Despite being part of the Story Museum’s Fairytales For Grown-Ups series, the subject of this evening’s tale, Grainne ni Mhaille (Grace O’Malley to her English enemies), was a more-than-real woman. Then again, historical women gather so much rumour and scandal they become part legend. This Irish pirate queen was no different.
With a confident stride and an easy rapport with her audience, performer Debs Newbold brings the story of her personal hero to the stage. Without a single costume change and just a chair as a prop, Debs has the magical ability to shift characters, time, and space. When her face and body contorted, you looked into Grace’s thousand-yard stare, or at the prim condescension of a sexist English captain, or the calm bulk of Grace’s most trusted warrior. Age, gender, and nationality mean nothing to this talented actress.
Throughout, Debs asks her audience to imagine a scene before them, as they would in a cinema. This is easy to do with her vivid, detailed storytelling. Her tale starts with the powerful image of Grace, a day after childbirth, taking a musket up deck to defend the ship she gave birth on from pirates. Another, more heartbreaking moment comes when she believes her eldest son has come to visit, only to realise he comes to her dead. The emotion of this moment comes from the audience realising the son’s demise before his mother. As Debs says herself, this story could truly be a Ridley Scott picture.

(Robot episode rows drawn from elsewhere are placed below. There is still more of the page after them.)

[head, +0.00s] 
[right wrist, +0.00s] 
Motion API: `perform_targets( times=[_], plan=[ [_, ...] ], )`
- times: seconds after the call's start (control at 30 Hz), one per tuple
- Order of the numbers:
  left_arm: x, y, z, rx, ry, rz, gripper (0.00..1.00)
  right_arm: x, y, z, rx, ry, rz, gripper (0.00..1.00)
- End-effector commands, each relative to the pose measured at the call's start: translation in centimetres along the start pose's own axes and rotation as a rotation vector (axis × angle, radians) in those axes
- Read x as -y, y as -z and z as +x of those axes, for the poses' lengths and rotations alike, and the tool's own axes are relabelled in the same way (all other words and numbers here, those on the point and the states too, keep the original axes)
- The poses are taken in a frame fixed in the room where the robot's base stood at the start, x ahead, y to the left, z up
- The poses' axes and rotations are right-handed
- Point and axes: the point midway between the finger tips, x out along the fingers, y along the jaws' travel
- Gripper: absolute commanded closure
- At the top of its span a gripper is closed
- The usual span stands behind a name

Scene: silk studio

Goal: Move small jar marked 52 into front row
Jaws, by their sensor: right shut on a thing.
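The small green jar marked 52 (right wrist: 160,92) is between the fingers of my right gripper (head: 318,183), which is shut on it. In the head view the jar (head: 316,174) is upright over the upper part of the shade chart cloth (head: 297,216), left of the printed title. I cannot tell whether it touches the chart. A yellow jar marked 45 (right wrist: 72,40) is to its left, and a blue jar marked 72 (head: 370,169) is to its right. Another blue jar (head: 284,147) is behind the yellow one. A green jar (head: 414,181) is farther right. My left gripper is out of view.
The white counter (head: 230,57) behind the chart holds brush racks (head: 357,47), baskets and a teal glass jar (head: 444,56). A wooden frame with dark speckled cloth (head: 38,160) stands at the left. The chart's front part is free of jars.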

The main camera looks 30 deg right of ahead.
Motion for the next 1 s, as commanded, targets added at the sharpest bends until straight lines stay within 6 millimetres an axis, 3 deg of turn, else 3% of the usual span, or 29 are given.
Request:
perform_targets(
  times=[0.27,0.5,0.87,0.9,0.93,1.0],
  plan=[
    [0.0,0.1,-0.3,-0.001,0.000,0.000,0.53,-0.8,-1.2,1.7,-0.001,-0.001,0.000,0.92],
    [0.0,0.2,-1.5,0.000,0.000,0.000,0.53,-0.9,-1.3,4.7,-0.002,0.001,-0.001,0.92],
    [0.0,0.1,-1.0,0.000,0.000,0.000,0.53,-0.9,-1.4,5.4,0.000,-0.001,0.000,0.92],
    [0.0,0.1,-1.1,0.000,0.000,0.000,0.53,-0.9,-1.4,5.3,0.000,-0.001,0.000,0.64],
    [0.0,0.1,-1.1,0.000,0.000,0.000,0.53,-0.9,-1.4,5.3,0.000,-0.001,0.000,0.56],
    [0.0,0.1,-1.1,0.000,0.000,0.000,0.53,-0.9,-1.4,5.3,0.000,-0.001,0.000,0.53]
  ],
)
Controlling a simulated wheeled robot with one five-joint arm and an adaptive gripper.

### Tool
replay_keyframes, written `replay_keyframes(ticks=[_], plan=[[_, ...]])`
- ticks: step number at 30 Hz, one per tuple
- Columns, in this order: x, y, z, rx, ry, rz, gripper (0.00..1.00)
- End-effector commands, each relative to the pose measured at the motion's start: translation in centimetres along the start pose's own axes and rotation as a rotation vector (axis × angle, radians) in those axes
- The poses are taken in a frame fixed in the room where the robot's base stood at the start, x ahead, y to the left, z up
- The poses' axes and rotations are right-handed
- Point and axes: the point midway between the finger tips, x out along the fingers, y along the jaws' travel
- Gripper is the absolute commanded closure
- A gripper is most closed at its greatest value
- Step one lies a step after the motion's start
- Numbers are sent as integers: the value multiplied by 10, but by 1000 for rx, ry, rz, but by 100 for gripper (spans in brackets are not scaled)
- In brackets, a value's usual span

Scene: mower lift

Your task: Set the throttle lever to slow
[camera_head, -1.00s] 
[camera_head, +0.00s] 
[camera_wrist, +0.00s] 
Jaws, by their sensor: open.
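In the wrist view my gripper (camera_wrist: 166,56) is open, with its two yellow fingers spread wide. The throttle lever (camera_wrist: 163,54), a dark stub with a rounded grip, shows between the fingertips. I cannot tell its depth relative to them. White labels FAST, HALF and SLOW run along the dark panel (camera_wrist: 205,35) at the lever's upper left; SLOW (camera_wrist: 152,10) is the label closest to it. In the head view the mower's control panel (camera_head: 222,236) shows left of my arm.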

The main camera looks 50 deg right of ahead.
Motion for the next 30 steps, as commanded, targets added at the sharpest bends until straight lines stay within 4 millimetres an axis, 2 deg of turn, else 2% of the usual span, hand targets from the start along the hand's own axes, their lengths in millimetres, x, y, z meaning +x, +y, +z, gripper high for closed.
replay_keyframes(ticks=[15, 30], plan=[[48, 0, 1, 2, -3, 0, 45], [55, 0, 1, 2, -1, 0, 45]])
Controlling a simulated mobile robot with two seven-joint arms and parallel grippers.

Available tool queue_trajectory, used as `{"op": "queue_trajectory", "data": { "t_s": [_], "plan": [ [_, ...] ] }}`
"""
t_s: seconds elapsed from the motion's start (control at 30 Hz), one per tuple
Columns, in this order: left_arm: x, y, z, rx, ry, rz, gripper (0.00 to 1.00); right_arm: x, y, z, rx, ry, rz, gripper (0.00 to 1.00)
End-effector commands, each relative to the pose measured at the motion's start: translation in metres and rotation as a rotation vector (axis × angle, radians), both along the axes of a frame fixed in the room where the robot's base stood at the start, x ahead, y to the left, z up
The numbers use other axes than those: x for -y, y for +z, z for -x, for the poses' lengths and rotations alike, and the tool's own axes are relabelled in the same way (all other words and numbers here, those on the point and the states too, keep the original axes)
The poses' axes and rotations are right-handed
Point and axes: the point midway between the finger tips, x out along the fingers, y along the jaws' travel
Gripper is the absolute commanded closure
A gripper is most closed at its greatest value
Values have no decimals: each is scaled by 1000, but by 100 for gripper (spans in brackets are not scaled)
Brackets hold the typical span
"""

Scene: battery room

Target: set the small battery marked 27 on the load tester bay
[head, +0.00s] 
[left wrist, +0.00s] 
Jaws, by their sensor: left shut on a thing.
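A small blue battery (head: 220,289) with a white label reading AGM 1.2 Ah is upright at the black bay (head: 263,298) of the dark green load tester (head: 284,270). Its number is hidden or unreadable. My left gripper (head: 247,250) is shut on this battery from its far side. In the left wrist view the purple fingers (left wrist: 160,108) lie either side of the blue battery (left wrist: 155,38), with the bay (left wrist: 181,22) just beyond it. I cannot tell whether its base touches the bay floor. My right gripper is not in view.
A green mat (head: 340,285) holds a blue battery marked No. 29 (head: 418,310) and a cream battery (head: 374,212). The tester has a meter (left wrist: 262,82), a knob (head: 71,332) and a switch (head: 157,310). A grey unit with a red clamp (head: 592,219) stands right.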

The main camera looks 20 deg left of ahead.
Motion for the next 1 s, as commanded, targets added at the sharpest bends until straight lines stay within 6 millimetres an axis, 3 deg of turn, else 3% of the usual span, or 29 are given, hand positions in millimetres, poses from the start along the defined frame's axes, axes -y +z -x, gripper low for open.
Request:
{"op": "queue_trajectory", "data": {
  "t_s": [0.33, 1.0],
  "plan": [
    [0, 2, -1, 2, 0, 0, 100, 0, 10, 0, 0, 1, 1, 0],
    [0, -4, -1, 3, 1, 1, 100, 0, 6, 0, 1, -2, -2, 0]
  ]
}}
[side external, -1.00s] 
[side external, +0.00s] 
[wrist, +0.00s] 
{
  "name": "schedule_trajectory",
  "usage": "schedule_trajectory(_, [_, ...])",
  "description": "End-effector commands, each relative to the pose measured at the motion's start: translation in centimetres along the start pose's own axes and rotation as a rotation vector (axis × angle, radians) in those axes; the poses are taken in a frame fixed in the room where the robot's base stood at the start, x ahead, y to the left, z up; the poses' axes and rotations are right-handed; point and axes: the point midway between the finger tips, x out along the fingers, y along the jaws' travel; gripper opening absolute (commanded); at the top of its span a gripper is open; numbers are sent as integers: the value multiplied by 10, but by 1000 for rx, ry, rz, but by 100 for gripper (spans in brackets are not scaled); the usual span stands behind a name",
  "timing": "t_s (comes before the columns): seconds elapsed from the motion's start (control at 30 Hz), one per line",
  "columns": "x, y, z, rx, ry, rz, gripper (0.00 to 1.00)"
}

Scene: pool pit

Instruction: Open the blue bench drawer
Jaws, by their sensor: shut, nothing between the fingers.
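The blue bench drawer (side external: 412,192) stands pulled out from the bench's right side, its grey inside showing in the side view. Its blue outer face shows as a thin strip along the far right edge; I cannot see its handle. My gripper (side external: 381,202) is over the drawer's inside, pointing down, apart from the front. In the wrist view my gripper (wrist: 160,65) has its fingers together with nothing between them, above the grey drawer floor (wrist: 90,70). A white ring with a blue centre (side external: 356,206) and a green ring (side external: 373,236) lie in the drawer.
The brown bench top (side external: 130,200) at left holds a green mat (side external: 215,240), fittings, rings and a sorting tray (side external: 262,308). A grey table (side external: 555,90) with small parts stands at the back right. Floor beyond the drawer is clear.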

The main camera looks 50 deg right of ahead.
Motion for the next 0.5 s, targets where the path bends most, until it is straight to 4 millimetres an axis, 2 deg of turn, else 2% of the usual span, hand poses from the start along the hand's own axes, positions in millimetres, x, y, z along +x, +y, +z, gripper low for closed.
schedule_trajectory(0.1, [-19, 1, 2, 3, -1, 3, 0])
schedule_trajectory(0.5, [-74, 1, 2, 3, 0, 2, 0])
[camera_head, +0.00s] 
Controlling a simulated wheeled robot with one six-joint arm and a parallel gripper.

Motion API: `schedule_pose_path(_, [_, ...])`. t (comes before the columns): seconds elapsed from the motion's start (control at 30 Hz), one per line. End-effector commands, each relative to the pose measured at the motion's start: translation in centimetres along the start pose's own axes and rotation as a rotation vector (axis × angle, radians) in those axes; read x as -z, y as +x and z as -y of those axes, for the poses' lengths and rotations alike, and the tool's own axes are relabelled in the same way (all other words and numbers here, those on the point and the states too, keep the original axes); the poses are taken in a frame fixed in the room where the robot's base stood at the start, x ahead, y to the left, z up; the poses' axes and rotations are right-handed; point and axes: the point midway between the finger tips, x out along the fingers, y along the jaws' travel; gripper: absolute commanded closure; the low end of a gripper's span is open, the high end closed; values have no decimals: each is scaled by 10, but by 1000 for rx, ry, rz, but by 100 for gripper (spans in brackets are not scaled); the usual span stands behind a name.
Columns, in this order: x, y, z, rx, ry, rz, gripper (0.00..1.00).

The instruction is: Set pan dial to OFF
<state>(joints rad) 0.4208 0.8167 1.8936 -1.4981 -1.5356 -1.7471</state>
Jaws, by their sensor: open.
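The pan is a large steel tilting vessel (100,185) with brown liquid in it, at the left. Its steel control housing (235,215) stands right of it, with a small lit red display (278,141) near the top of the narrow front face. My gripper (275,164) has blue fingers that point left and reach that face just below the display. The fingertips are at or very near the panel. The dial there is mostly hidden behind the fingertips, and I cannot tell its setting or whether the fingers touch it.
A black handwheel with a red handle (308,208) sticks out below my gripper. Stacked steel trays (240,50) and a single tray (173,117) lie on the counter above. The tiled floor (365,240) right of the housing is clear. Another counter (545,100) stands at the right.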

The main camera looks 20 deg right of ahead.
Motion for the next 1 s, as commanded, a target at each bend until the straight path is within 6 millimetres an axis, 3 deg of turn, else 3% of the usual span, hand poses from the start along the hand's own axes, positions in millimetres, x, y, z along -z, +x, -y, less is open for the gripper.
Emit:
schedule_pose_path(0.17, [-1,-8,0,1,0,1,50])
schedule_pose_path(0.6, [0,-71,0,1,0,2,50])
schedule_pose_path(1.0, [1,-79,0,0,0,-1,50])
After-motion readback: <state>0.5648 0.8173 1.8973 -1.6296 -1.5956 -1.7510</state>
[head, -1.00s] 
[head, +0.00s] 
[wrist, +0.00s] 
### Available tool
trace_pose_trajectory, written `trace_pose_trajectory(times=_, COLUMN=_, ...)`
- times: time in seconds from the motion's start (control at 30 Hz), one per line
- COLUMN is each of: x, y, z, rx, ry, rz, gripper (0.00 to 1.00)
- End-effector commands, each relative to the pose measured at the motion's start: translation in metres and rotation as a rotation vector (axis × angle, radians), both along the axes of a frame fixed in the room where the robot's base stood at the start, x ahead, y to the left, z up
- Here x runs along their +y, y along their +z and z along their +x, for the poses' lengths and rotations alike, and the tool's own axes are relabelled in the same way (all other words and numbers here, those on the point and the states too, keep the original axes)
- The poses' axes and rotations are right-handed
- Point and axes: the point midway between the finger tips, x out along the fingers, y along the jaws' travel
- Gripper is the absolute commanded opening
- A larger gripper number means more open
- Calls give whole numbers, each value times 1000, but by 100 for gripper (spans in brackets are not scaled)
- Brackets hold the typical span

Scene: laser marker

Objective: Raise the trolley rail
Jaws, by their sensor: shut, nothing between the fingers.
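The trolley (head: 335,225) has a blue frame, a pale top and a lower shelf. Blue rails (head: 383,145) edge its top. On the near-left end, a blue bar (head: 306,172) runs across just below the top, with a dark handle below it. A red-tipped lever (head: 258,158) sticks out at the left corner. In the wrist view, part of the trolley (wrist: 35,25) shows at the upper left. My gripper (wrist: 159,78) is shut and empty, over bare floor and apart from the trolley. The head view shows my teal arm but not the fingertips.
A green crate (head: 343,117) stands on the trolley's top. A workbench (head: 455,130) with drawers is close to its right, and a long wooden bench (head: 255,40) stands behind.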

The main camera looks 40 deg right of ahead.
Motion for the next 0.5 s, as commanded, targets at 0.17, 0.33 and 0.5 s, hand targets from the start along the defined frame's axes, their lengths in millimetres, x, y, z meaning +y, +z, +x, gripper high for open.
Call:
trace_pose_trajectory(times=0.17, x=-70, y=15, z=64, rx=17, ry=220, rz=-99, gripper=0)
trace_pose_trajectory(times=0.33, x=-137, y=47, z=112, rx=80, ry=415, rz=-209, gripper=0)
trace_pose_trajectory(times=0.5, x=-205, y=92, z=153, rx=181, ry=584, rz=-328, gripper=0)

It’s easy to see why Debs has been called “a master of words and space” (Views From the Gods). Her use of language is evocative and unique, something I appreciate as a writer. Sir Richard Bingham, Grace’s nemesis, arrives in Ireland ‘straining at the leash’, being earlier described as Elizabeth I’s ‘guard dog’. Elizabeth herself is later described in terms of a ship when Grace comes to petition her at Greenwich Palace. It's an apt comparison; just as Grace had to learn how to navigate boats on the seas, so she must navigate the English court to save her lands.
My favourite part was the overarching parallel between Grace and Elizabeth. Two girls born of noble blood, not expected to do much more than marry and have babies, achieving so much more in their lifetimes. This is best shown in Deb’s first clever transition between the two queen’s lives. ‘900 miles to the east’ of young Grace, young Elizabeth is on her royal barge, tracing her fingers through the Thames. It comes at a moment where both girls are feeling confined by their roles as women in noble families.
Sadly, it seems Grace had far more freedom than Elizabeth, who never even left England. The best Elizabeth can do, as Debs concludes, is to blow the wind behind Grace’s sails as she glides down the Thames, back towards her second home, the sea.
Dauntless - Grace O' Malley, Pirate Queen was a feminist epic, reviving not only the story of a brave and resourceful leader, but bringing a new perspective to the life of the ‘Virgin Queen’. What makes this even more impressive is that this lifetime is told through the skilful acting and attention-grabbing storytelling of just one woman. Even if Ridley Scott got his hands on Grace’s story, I doubt he could beat this.